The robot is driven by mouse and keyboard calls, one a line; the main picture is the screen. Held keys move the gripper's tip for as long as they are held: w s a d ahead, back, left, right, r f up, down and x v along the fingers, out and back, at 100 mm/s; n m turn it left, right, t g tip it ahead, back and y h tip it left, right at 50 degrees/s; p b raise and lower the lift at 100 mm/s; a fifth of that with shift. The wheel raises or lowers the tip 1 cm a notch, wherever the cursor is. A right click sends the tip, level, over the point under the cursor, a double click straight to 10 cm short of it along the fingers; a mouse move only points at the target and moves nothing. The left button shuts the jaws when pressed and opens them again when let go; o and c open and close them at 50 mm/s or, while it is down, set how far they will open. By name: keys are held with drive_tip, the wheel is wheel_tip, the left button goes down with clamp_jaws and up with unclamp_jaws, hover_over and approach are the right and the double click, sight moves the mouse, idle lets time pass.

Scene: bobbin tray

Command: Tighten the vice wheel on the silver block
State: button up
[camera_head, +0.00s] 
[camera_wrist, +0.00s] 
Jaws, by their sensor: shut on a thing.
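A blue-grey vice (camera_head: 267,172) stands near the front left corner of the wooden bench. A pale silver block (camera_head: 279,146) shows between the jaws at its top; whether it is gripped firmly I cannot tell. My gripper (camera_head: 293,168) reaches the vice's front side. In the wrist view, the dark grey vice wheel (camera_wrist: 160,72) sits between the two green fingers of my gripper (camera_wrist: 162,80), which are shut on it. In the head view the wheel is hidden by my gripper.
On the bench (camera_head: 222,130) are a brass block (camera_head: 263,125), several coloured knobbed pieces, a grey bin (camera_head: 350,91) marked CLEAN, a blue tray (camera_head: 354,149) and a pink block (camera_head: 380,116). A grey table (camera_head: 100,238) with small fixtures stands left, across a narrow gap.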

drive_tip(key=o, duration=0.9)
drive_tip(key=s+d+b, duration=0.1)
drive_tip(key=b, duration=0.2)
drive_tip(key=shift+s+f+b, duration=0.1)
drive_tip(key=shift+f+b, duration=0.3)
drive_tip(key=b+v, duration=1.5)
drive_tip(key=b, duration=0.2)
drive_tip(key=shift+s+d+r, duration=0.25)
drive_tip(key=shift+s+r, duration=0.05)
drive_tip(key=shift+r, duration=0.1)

────────────────

* **WHAT TO DO**: Give again, word for word, every line from the one holding "Scene: bobbin tray" to the end of the data.

* **TASK ANSWER**:
Scene: bobbin tray

Command: Tighten the vice wheel on the silver block
State: button up
[camera_head, +0.00s] 
[camera_wrist, +0.00s] 
Jaws, by their sensor: shut on a thing.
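A blue-grey vice (camera_head: 267,172) stands near the front left corner of the wooden bench. A pale silver block (camera_head: 279,146) shows between the jaws at its top; whether it is gripped firmly I cannot tell. My gripper (camera_head: 293,168) reaches the vice's front side. In the wrist view, the dark grey vice wheel (camera_wrist: 160,72) sits between the two green fingers of my gripper (camera_wrist: 162,80), which are shut on it. In the head view the wheel is hidden by my gripper.
On the bench (camera_head: 222,130) are a brass block (camera_head: 263,125), several coloured knobbed pieces, a grey bin (camera_head: 350,91) marked CLEAN, a blue tray (camera_head: 354,149) and a pink block (camera_head: 380,116). A grey table (camera_head: 100,238) with small fixtures stands left, across a narrow gap.

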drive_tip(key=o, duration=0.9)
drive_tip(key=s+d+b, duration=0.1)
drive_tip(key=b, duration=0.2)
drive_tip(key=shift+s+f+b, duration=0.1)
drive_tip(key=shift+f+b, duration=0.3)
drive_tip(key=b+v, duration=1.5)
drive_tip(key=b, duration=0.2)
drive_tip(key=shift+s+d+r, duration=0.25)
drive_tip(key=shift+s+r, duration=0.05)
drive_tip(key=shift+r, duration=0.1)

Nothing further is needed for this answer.